British breach Nazi lines at ‘extremely light’ cost
The following dispatch was transmitted by United Press staff writer Richard D. McMillan by radio telephone from the Caen area to his London bureau and is the first telephonic news transmission from France to England since the three days before the fall of Paris in 1940. Mr. McMillan spoke on a one-war circuit.
British 2nd Army HQ, France –
Gen. Sir Bernard L. Montgomery, wiry, black-bereted Allied assault commander, announced today that “strong armored and mobile forces” have been thrust into the breach in the German defense lines south and southeast of Caen and the first gains were made at “extremely light” cost in personnel and equipment.

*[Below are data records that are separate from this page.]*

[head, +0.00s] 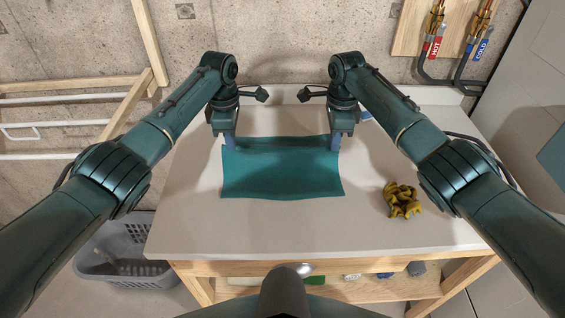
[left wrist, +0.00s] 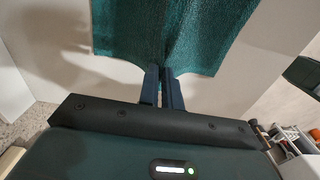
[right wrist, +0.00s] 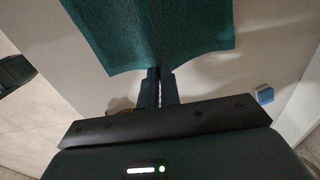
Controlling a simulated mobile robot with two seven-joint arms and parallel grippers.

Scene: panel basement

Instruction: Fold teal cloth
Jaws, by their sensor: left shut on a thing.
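The teal cloth (head: 283,178) lies on the white tabletop, roughly rectangular, with its far edge raised and a crease running across near that edge. My left gripper (head: 230,142) is shut on its far left corner; the left wrist view shows the cloth (left wrist: 165,35) gathered at the fingertips (left wrist: 162,72). My right gripper (head: 336,142) is at the far right corner. In the right wrist view the cloth (right wrist: 150,35) draws together between the close fingertips (right wrist: 159,72). The fingers hide the pinched corners.
A small blue object (right wrist: 265,95) sits behind my right gripper. A grey basket (head: 125,257) stands on the floor at left. The table's front strip is clear.

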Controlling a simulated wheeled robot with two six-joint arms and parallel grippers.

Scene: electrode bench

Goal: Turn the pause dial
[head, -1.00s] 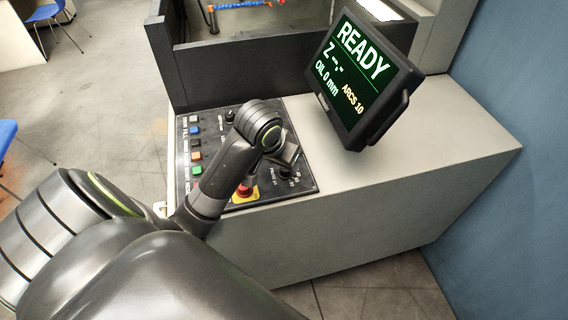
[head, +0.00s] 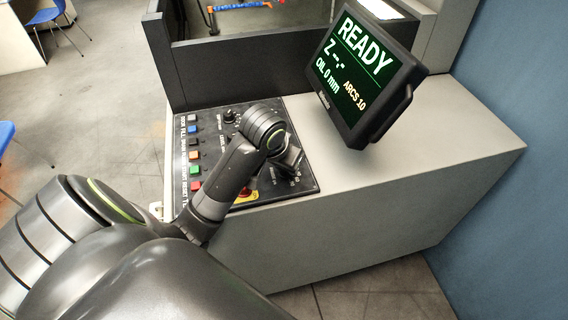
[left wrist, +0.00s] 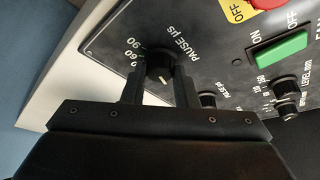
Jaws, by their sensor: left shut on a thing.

Monty of El Alamein was in high spirits as he rattled off a staccato appraisal of the past 24 hours’ fighting.
‘Very good day’
He snapped:
We had a very good day yesterday. An excellent day! We gained tactical surprise. The present situation down there is that we are in strong force south and southeast of Caen. We also have a strong force due east of Caen.

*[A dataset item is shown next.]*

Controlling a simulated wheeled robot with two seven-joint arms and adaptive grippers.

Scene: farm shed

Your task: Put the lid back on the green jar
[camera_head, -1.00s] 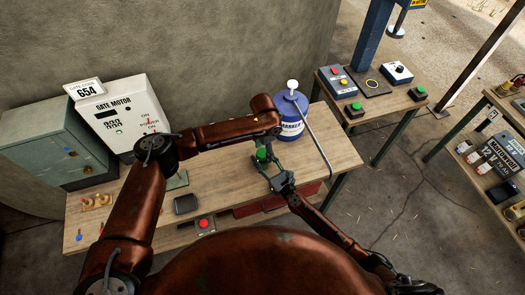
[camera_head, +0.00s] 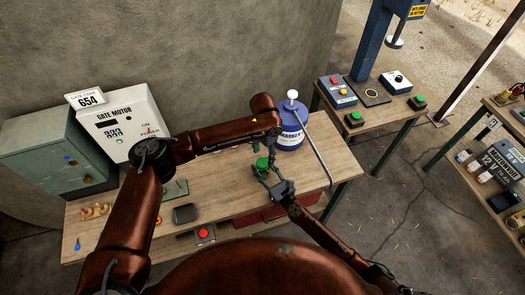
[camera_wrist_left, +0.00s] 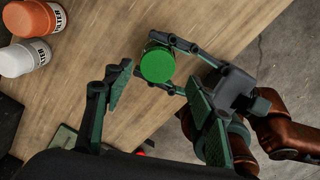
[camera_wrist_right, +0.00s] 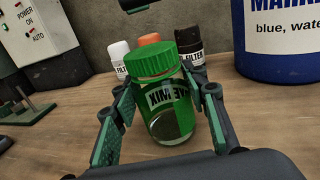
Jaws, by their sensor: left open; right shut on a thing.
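The green jar (camera_wrist_right: 172,112) is a clear-sided jar with green contents and a partly hidden label. Its ribbed green lid (camera_wrist_right: 152,62) sits on top, with no clear gap visible; the lid also shows in the head view (camera_head: 262,163) and left wrist view (camera_wrist_left: 157,65). My right gripper (camera_wrist_right: 165,105) is shut around the jar's sides. I cannot tell whether the jar's base touches the bench. My left gripper (camera_wrist_left: 155,90) is open and empty, with its fingers apart near the lid in its own wrist view.
The wooden bench (camera_head: 235,195) carries a blue container (camera_head: 291,128) right of the jar and a gate motor box (camera_head: 125,120) at left. White (camera_wrist_right: 120,54), orange (camera_wrist_right: 149,40) and dark (camera_wrist_right: 190,50) bottles stand behind the jar.

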We made a bound forward a few days ago which we wanted badly to make. The Germans didn’t want us to make it.
Gen. Montgomery evidently referred to the capture of Caen, where the Germans had held out from D-Day, June 6, until July 9.
It is quite obvious that our position was improved. Well, yesterday we did it. We went forward again. It was a very good day.
We now have a nice little area on the other side of the Orne with Caen as a center.
Praises Yanks
He praised the “magnificent American soldiers” under Lt. Gen. Omar N. Bradley, who took Saint-Lô yesterday in peace with the advancing British on the left. He also spoke warmly of the valor of U.S. forces who had made great territorial gains in their dash up the Cotentin Peninsula to seize the port of Cherbourg.
The British airborne division which captured and held for six rugged weeks valuable positions on the east bank of the Orne through which the latest armored blow was launched received a “Monty accolade.”
He said:
Without doing this, it would have been impossible to do with such little casualties what we did yesterday. The men of the airborne division who thus far have died did not die in vain.
Three great teams
The general asserted that “Europe is now one great and vast battlefield with Germany in the middle, ringed by the Allies.” The Allies, he said, are three great teams.
Monty said:
The Allied team in Normandy was welded together under Gen. Eisenhower. Our motto here is “One for all and all for one.”
He spoke with admiration of the gigantic air force which Air Chf. Mshl. Sir Trafford Leigh-Mallory threw at the Germans as a prelude to yesterday’s thrust.
Called flexibility
Gen. Montgomery said:
That is flexibility – when you’re able to bomb Berlin one day and hit the Germans on the ground in the battle zone the next. The air bombardment was a most inspiring sight.
Monty said magnificent Allied equipment, including tanks mounting 17-pound guns “in every way superior to the anti-tank guns the Germans have,” had helped inflict many casualties on the enemy while Allied casualties on the first day of the push into central France were “almost negligible.”
“We will have no trouble beating the Germans in battle,” he concluded confidently.